Sultan Agung adalah raja yang paling terkenal dari Kerajaan Mataram.
Pada masa pemerintahan Sultan Agung, Mataram mencapai zaman keemasan. Cita-cita
Sultan Agung antara lain: (1) mempersatukan seluruh tanah Jawa, dan (2)
mengusir kekuasaan asing dari bumi Nusantara. Terkait dengan citacitanya ini
maka Sultan Agung sangat menentang keberadaan kekuatan VOC di Jawa. Apalagi
tindakan VOC yang terus memaksakan kehendak untuk melakukan monopoli
perdagangan membuat para pedagang Pribumi mengalami kemunduran. Kebijakan
monopoli itu juga dapat membawa penderitaan rakyat. Oleh karena itu, Sultan
Agung merencanakan serangan ke Batavia.
Ada beberapa alasan mengapa Sultan
Agung merencanakan serangan ke Batavia, yakni:
- tindakan monopoli yang dilakukan VOC,
- VOC sering menghalang-halangi kapal-kapal dagang Mataram yang akan berdagang ke Malaka,
- VOC menolak untuk mengakui kedaulatan Mataram, dan
- keberadaan VOC di Batavia telah memberikan ancaman serius bagi masa depan Pulau Jawa.

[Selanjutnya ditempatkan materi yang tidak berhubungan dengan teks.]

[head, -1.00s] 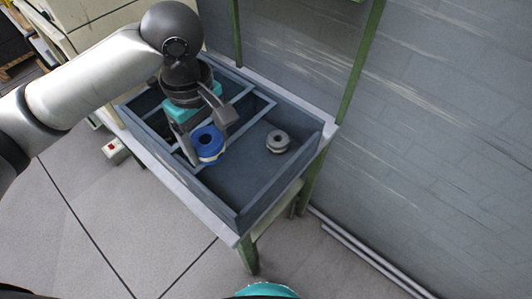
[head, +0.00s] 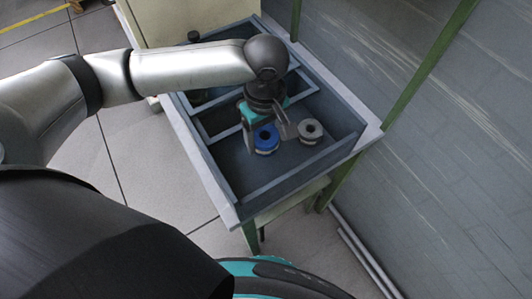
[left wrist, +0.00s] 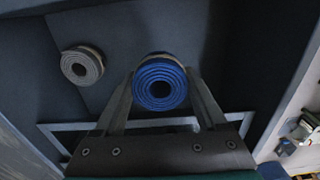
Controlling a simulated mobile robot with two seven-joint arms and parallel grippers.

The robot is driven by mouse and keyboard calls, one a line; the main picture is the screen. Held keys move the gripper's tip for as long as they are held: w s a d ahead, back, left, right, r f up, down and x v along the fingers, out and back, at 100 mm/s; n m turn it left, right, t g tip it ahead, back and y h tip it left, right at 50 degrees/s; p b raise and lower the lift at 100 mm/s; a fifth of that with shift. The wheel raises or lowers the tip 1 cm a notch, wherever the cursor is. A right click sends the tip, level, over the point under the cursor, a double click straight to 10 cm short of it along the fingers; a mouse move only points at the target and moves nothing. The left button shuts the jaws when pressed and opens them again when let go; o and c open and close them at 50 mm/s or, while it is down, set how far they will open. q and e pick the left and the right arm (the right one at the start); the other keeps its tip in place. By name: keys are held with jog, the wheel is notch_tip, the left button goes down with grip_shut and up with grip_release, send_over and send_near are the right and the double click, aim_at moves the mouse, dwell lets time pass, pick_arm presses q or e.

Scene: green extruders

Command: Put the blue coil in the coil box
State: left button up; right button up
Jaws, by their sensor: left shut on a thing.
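The blue coil (head: 266,138) is between the fingers of my left gripper (head: 266,130), which is shut on it. In the left wrist view the blue coil (left wrist: 160,83) sits between the two fingertips (left wrist: 160,90), its round end with a dark hole facing the camera. The coil box (head: 237,188) is a grey-blue divided box on a stand. The gripper and blue coil are over its large front compartment; I cannot tell whether the coil touches the floor. My right gripper is not in view.
A grey coil (head: 311,131) lies in the same compartment, right of the blue coil; it also shows in the left wrist view (left wrist: 82,65). Dividers (head: 222,133) separate smaller compartments behind. A green post (head: 430,63) rises beside the box. The compartment's front floor is clear.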

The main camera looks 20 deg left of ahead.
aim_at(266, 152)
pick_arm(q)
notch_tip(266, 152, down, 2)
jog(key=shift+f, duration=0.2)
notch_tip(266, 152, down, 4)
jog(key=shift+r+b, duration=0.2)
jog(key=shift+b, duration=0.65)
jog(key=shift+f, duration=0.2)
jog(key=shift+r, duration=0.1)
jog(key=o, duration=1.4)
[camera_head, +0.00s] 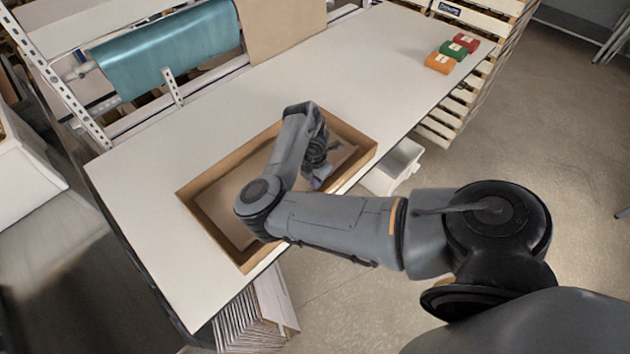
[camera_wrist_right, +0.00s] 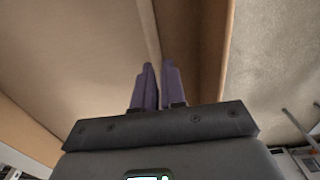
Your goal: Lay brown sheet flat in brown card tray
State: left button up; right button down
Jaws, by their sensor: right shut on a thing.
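The brown card tray (camera_head: 347,128) sits on the white table, open side up. The brown sheet (camera_head: 216,203) is inside it, partly hidden behind my right arm. In the right wrist view the sheet (camera_wrist_right: 75,55) spreads broad and tan on the left, with its pale edge running down between my fingers. A tray wall (camera_wrist_right: 208,45) rises just right of them. My right gripper (camera_head: 318,182) is inside the tray near its right end. Its purple fingers (camera_wrist_right: 158,85) are shut on the sheet's edge. Whether the sheet lies fully flat cannot be told. My left gripper is not in view.
A teal roll (camera_head: 165,55) on a rack and a brown panel (camera_head: 280,25) stand along the back edge. Red, green and orange blocks (camera_head: 439,63) sit at the far right. The white table (camera_head: 385,75) is clear around the tray. A white bin (camera_head: 395,168) stands below the front edge.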

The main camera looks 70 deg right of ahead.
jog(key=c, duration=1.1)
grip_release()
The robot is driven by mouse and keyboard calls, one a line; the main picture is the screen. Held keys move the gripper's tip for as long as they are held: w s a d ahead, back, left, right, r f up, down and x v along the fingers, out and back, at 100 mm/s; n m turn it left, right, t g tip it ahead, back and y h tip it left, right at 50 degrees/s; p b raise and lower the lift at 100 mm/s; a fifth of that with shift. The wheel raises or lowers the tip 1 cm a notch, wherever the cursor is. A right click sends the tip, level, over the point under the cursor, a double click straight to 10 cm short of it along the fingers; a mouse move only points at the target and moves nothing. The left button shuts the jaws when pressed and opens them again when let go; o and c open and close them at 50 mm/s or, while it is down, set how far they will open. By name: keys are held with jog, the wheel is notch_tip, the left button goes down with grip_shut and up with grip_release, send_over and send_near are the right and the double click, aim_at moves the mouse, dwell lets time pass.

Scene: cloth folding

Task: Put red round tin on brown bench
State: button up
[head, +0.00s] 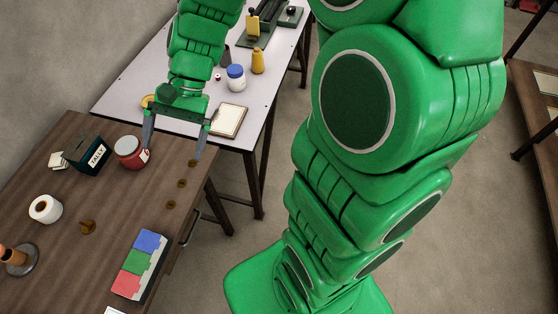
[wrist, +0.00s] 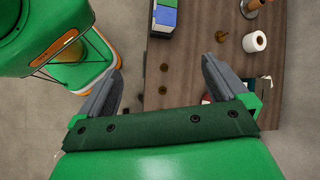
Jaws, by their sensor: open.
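The red round tin (head: 131,152) has a pale lid and stands upright on the brown bench (head: 110,215), near its far side. My gripper (head: 172,153) is open over the bench's far right corner, just right of the tin. Its left finger overlaps the tin's right edge in the head view; I cannot tell whether they touch. In the wrist view my gripper (wrist: 161,66) has nothing between its fingers. A small red patch (wrist: 207,98) shows beside the right finger there, mostly hidden; it is likely the tin.
A dark TALLY box (head: 90,157) stands left of the tin. A white roll (head: 45,208), a coloured block (head: 139,265) and small brown discs (head: 182,183) lie on the bench. Behind is a white table (head: 130,75) with a blue-lidded jar (head: 236,77) and yellow bottle (head: 258,60).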

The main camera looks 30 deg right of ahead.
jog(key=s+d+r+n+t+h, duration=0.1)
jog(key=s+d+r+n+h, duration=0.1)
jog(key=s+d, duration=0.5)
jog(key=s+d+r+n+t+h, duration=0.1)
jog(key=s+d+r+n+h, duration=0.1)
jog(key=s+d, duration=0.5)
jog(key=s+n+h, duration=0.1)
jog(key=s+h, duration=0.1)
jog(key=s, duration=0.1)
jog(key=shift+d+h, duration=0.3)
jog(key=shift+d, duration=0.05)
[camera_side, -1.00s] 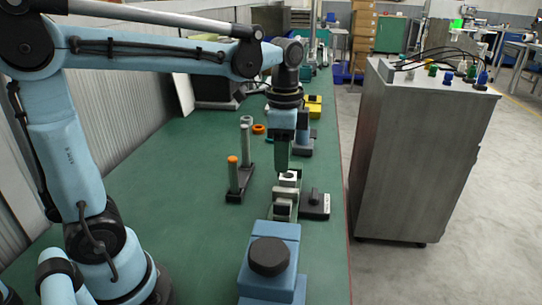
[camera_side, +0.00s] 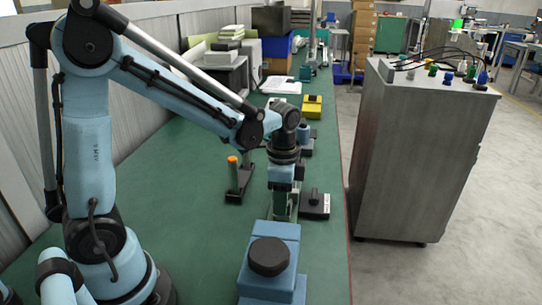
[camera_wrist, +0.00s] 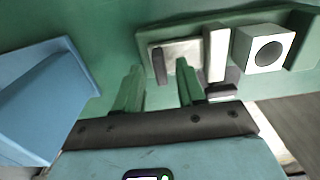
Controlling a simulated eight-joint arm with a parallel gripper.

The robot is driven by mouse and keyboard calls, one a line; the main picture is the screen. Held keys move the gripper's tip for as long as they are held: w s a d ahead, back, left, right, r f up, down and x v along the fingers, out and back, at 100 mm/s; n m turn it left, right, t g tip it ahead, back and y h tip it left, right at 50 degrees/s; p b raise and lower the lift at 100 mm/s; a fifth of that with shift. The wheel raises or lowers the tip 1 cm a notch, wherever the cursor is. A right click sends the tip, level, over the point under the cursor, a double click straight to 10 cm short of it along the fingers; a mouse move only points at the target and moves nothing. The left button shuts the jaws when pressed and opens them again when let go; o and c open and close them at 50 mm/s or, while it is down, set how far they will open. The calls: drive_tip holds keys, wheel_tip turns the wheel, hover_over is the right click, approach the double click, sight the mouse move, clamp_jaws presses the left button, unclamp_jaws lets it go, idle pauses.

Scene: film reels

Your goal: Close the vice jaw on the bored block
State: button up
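The bored block (camera_wrist: 265,50), pale with a dark round hole, sits at the right in the wrist view on the green vice body (camera_wrist: 303,40). The upright metal jaw (camera_wrist: 216,54) stands left of the block, with a narrow gap between them. A flat metal piece (camera_wrist: 178,50) extends left from the jaw. My gripper (camera_wrist: 158,66) is open, its two green fingers apart near the left end of that metal piece. I cannot tell whether they touch it. In the side view my gripper's wrist hides most of the vice, including the block.
A blue fixture with a black knob (camera_side: 268,256) stands in front of the vice. A black unit (camera_side: 314,205) lies right of it. A dark stand with an orange-topped post (camera_side: 233,164) is left. A yellow object (camera_side: 312,108) lies farther back. Green table at left is clear.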

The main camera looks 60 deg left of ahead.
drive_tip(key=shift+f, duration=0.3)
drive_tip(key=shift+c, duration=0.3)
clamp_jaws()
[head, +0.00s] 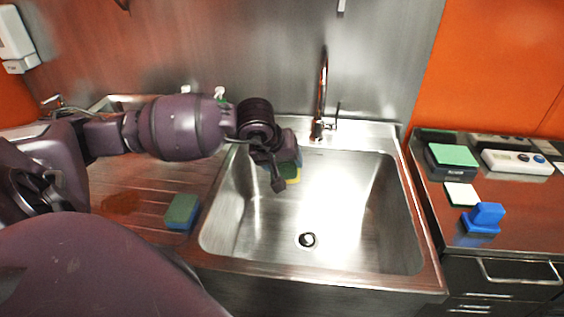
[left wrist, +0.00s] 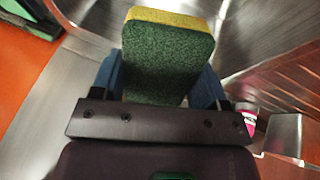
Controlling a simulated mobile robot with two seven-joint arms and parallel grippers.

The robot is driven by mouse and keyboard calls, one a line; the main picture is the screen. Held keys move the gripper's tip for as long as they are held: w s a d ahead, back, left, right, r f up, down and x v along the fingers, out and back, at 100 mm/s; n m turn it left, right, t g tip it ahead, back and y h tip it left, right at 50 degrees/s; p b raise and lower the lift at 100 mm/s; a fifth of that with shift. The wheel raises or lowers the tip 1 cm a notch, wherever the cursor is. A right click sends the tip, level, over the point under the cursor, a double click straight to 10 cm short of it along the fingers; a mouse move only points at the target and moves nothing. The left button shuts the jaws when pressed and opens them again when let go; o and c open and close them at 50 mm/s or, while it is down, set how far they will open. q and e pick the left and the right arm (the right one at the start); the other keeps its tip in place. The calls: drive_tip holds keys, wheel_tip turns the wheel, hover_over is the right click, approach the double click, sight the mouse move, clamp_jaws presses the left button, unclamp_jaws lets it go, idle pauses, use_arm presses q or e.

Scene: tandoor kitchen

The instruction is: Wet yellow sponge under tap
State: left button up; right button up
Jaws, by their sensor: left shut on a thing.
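The yellow sponge (head: 293,174) has a green scouring side and is held over the left part of the sink (head: 345,215). My left gripper (head: 280,172) is shut on it. In the left wrist view the sponge (left wrist: 165,55) stands between the two fingers, green face toward the camera and a yellow edge at its top. The tap (head: 322,95) rises behind the sink, to the right of the gripper and apart from the sponge. I cannot make out any water running. My right gripper is not in view.
A green and blue sponge (head: 182,211) lies on the ribbed drainboard left of the sink. On the right counter are a green-topped block (head: 453,156), a white pad (head: 461,194), a blue object (head: 486,216) and a white panel (head: 517,161). The sink basin is otherwise empty.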

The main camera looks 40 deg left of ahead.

Pada tahun 1628 telah dipersiapkan pasukan dengan segenap persenjataan
dan perbekalan. Pada waktu itu yang menjadi gubernur jenderal VOC adalah J.P.
Coen. Sebagai pimpinan pasukan Mataram adalah Tumenggung Baureksa. Tepat pada
tanggal 22 Agustus 1628, pasukan Mataram di bawah pimpinan Tumenggung Baureksa
menyerang Batavia. Pasukan Mataram berusaha membangun pos pertahanan, tetapi
kompeni VOC berusaha menghalang-halangi, sehingga pertempuran antara kedua
pihak tidak dapat dihindarkan. Di tengah-tengah berkecamuknya peperangan itu
pasukan Mataram yang lain berdatangan seperti pasukan di bawah Sura Agul-Agul
yang dibantu oleh Kiai Dipati Mandurareja dan Upa Santa. Datang pula laskar
orang-orang Sunda di bawah pimpinan Dipati Ukur. Pasukan Mataram berusaha
mengepung Batavia dari berbagai tempat. Terjadilah pertempuran sengit antara
pasukan Mataram melawan tentara VOC di berbagai tempat. Tetapi kekuatan tentara
VOC dengan senjatanya jauh lebih unggul, sehingga dapat memukul mundur semua
lini kekuatan pasukan Mataram. Tumenggung Baureksa sendiri gugur dalam
pertempuran itu. Dengan demikian serangan tentara Sultan Agung pada tahun 1628
itu belum berhasil.
Sultan Agung tidak lantas berhenti dengan kekalahan yang baru saja dialami
pasukannya. Ia segera mempersiapkan serangan yang kedua. Belajar dari kekalahan
terdahulu Sultan Agung meningkatkan jumlah kapal dan senjata, Ia juga membangun
lumbung-lumbung beras untuk persediaan bahan makanan seperti di Tegal dan
Cirebon. Tahun 1629 pasukan Mataram diberangkatkan menuju Batavia. Sebagai
pimpinan pasukan Mataram dipercayakan kepada Tumenggung Singaranu, Kiai Dipati
Juminah, dan Dipati Purbaya. Ternyata informasi persiapan pasukan Mataram
diketahui oleh VOC. Dengan segera VOC mengirim kapal-kapal perang untuk
menghancurkan lumbung-lumbung yang dipersiapkan pasukan Mataram. Di Tegal
tentara VOC berhasil menghancurkan 200 kapal Mataram, 400 rumah penduduk dan
sebuah lumbung beras. Pasukan Mataram pantang mundur, dengan kekuatan pasukan
yang ada terus berusaha mengepung Batavia. Pasukan Mataram berhasil mengepung
dan menghancurkan Benteng Hollandia. Berikutnya pasukan Mataram mengepung
Benteng Bommel, tetapi gagal menghancurkan benteng tersebut. Pada saat
pengepungan Benteng Bommel, terpetik berita bahwa J.P. Coen meninggal.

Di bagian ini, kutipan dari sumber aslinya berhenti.